The publication of the paper comes at a time when that ‘backlash against climate action’ is gathering pace in the UK. The Conservative leader Kemi Badenoch said this month that she would repeal the UK’s 2008 Climate Change Act if she won power, and the Reform Party – seen as the biggest current threat to the Labour government at local elections – have also pledged to rip up climate legislation.

It's not the first time this year Tony Blair has weighed in on the climate debate: in April, he said policies focusing on limiting fossil fuel consumption and production were “doomed to fail” without radical reforms.

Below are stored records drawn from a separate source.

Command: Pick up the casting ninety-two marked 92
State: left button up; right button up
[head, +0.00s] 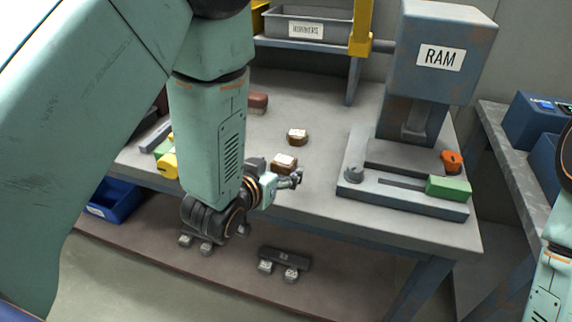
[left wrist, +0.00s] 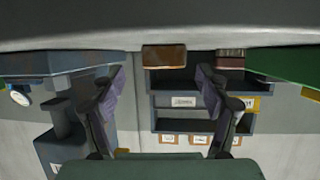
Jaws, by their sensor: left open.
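Two small brown castings with pale top labels sit on the grey workbench (head: 330,115): a nearer casting (head: 284,164) and a farther casting (head: 297,137). Their marks are too small to read, so I cannot tell which is 92. My left gripper (head: 292,181) is just in front of the nearer casting, low at the bench's front edge. In the left wrist view, which looks upside down, my left gripper (left wrist: 160,85) is open and empty. A brown block (left wrist: 164,56) shows beyond and between its fingers. My right gripper is out of view.
A press marked RAM (head: 439,57) stands right of the castings, with a green block (head: 448,187) on its base. A reddish-brown block (head: 258,102) lies farther back. A grey bin (head: 306,28) is on the rear shelf. Dark parts (head: 284,258) lie on the lower shelf.

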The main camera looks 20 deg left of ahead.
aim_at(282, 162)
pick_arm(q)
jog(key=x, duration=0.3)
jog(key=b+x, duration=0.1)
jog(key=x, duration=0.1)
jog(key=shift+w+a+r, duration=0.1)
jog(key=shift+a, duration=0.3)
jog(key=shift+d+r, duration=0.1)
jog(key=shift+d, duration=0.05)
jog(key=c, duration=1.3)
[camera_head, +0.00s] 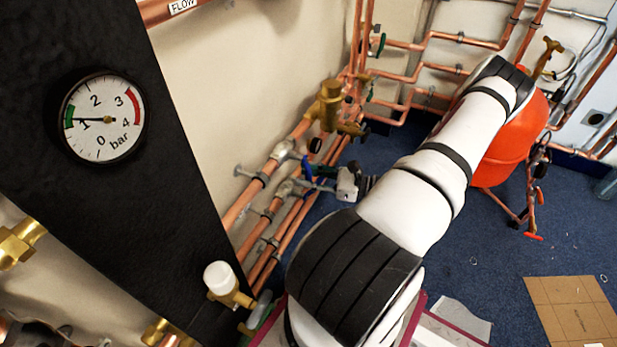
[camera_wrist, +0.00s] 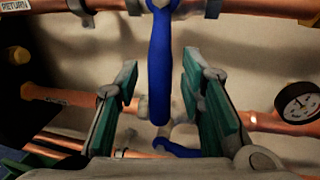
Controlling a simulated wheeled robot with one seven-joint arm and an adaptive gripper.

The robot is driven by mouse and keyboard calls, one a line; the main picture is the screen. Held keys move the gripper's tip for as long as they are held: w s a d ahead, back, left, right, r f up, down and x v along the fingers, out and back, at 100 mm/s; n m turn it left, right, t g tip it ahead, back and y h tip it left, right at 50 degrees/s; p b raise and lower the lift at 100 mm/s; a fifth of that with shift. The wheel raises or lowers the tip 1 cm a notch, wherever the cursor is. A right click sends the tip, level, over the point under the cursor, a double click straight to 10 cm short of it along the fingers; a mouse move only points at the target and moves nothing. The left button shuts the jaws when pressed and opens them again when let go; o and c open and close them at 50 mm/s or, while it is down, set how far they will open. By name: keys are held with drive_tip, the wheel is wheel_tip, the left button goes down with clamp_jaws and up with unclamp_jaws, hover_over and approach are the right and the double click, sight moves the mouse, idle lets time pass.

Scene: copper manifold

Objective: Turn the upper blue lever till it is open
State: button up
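The upper blue lever (camera_wrist: 160,70) hangs down the middle of the wrist view from a valve on the top copper pipe (camera_wrist: 237,8). It stands crosswise to that pipe. My gripper (camera_wrist: 161,78) is open, with one green-padded finger on each side of the lever and visible gaps between. A second blue lever (camera_wrist: 178,149) shows lower down, partly hidden behind my gripper's palm. In the head view, my gripper (camera_head: 322,178) is by the pipes on the left wall, beside a small blue lever part (camera_head: 306,168); my arm hides some of the area.
More copper pipes (camera_head: 268,222) run along the wall below the valve. A small gauge (camera_wrist: 299,102) is at the right of the wrist view. A black panel with a pressure gauge (camera_head: 103,117) stands left. An orange tank (camera_head: 508,145) stands behind my arm.

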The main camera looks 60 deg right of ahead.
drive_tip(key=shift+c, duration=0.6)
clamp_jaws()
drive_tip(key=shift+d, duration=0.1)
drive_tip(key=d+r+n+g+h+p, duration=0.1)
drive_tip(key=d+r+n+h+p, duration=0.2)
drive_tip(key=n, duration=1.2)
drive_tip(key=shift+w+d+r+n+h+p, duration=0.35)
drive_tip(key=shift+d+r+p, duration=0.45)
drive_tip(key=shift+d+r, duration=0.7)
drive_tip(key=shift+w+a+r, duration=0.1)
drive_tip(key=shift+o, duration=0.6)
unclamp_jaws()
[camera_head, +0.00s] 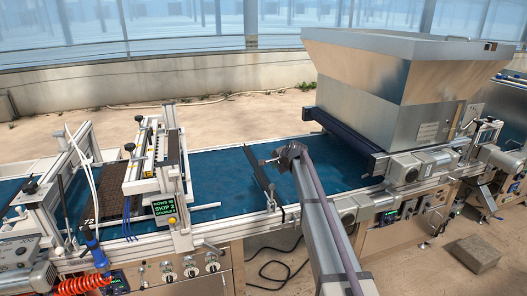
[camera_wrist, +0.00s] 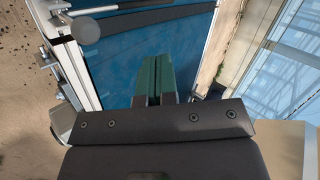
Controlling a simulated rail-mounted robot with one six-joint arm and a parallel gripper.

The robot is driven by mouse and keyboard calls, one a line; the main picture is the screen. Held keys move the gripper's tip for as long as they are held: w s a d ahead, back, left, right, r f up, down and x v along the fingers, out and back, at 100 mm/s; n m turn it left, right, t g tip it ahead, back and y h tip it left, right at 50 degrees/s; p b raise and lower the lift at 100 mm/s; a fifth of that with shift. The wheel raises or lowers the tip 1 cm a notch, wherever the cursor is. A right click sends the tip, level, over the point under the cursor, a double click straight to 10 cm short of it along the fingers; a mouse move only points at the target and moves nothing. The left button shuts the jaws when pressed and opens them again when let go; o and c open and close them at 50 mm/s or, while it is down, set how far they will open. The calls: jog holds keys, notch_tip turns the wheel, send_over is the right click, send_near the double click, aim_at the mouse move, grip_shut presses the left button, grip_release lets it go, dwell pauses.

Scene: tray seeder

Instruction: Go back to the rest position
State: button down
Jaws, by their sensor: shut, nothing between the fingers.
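My gripper (camera_head: 268,160) is at the end of my arm, above the blue conveyor belt (camera_head: 222,165) in the head view. In the wrist view my gripper (camera_wrist: 155,62) shows two green fingers side by side and touching, with nothing between them. The blue belt (camera_wrist: 122,62) lies beyond the fingertips. How high the fingers are above the belt is hard to tell.
A large metal hopper (camera_head: 380,85) stands over the belt on the right. A seeding unit with a small display (camera_head: 163,207) spans the belt on the left, near a dark tray (camera_head: 78,205). A dark bar (camera_head: 259,172) crosses the belt close to my gripper.

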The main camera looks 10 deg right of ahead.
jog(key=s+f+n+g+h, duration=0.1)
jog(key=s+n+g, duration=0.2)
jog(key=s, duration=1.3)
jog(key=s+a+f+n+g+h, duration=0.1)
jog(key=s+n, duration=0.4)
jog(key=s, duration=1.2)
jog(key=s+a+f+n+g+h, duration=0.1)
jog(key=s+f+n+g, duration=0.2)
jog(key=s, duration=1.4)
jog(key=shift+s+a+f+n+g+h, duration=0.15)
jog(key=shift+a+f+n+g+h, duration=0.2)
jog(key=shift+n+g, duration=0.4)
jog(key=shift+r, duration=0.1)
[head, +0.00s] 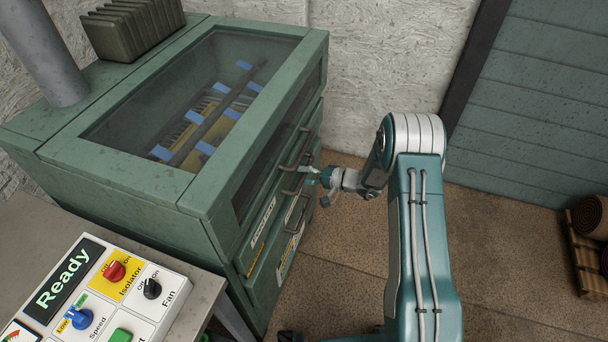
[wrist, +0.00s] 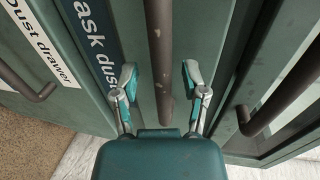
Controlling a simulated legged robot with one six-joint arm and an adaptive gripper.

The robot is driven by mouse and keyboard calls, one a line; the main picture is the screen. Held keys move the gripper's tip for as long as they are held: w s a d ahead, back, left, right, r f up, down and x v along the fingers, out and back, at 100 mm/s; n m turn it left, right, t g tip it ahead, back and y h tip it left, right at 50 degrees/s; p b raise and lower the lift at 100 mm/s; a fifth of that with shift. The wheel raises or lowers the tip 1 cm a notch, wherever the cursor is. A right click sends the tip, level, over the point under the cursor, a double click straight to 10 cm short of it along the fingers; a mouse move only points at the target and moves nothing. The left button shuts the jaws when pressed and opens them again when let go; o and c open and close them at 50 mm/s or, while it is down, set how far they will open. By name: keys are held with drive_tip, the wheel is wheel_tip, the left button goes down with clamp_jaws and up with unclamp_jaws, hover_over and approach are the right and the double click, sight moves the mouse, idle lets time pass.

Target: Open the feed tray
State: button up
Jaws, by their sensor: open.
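The green machine (head: 115,205) has several dark bar handles on its right-hand face. My gripper (head: 310,174) is at the middle handle (head: 291,186) there. In the wrist view my gripper (wrist: 160,82) is open, with one finger on each side of a vertical bar handle (wrist: 158,45). The fingers appear apart from the bar. A dark label (wrist: 92,35) beside this handle reads partly "ask dust". No label reading "feed tray" is legible, so I cannot tell which front is the feed tray.
Another handle (wrist: 272,108) is on the right in the wrist view, and a handle (wrist: 28,88) by a "Dust drawer" label is on the left. A control panel (head: 95,300) showing "Ready" stands at lower left. Brown floor (head: 350,250) is clear beside the machine. A pallet (head: 583,260) is far right.

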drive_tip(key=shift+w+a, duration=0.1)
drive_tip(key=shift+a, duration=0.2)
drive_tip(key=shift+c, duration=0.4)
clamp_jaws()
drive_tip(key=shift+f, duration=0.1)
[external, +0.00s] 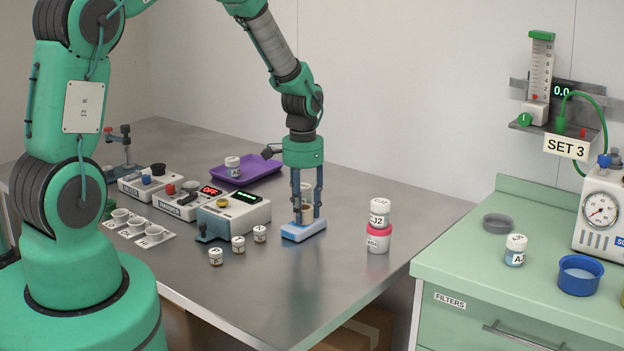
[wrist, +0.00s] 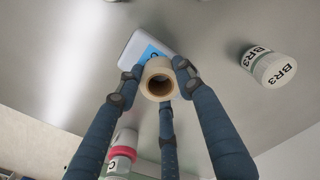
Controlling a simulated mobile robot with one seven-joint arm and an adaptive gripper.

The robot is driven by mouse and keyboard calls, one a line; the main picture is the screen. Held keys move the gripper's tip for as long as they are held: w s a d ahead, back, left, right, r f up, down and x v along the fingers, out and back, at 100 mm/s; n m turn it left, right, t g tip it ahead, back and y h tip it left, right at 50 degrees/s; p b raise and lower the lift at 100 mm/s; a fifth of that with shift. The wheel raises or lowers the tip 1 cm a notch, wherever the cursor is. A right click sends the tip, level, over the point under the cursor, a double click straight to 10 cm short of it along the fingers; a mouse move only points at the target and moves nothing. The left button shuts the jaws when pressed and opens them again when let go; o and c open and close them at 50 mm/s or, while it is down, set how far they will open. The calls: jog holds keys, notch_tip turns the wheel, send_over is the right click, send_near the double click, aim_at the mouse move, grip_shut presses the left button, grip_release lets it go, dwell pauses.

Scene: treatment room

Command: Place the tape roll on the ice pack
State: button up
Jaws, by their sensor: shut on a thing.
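The tape roll (wrist: 147,76), cream with a brown core, is held between the fingertips of my gripper (wrist: 160,82) in the wrist view. The ice pack (external: 304,231) is a small pale-blue and white slab lying on the steel table. It also shows in the wrist view (wrist: 134,50), partly hidden behind the roll and fingers. In the external view my gripper (external: 306,214) points down directly over the ice pack, with its fingertips close to its top. The roll is mostly hidden by the fingers there. I cannot tell whether the roll touches the pack.
A white jar stacked on a pink-lidded jar (external: 377,240) stands right of the ice pack. Several small vials (external: 238,244) and a device with a green display (external: 235,210) stand to the left. A purple tray (external: 262,167) lies behind. The table's front is clear.

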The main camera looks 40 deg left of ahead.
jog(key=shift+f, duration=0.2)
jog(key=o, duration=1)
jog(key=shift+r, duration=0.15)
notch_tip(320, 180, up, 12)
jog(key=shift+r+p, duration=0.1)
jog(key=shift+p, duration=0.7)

The recommendations of the institute’s paper are at odds with the direction of UK Energy Secretary Ed Miliband, who served as a minister in Tony Blair’s government in 2006.

'Gas rollercoaster'

Independent climate change think tank E3G believes the Blair Institute’s strategy to make gas cheaper is mis-guided. Its UK Programme Director Ed Matthew said: "The gas price crisis since the Russian invasion of Ukraine has cost every UK household thousands of pounds in higher energy bills. The only solution to get off the gas price rollercoaster is to get off gas.

“Staying hooked on gas just puts UK households and the UK economy at the mercy of dictators like Putin."

Greenpeace UK’s political campaigner Angharad Hopkinson said that there is “no doubt that our dysfunctional electricity market is in need of urgent reform”.

But she said the Tony Blair Institute “is unhelpfully stirring the pot with divisive ideas. It’s entirely possible to deliver both lower bills and the renewable energy infrastructure and grid upgrades that will help tackle climate change and bring even cheaper, more secure and stable power over time.” 

She said gas plants “must be moved into a strategic reserve to prevent them from setting electricity prices and ripping off bill payers. Next, Crown Estate seabed leasing costs for offshore wind should be slashed. Cutting VAT on energy bills and moving levies from bills into general taxation is a no brainer. Together these measures and more would knock hundreds off bills and help keep the clean power plan on track."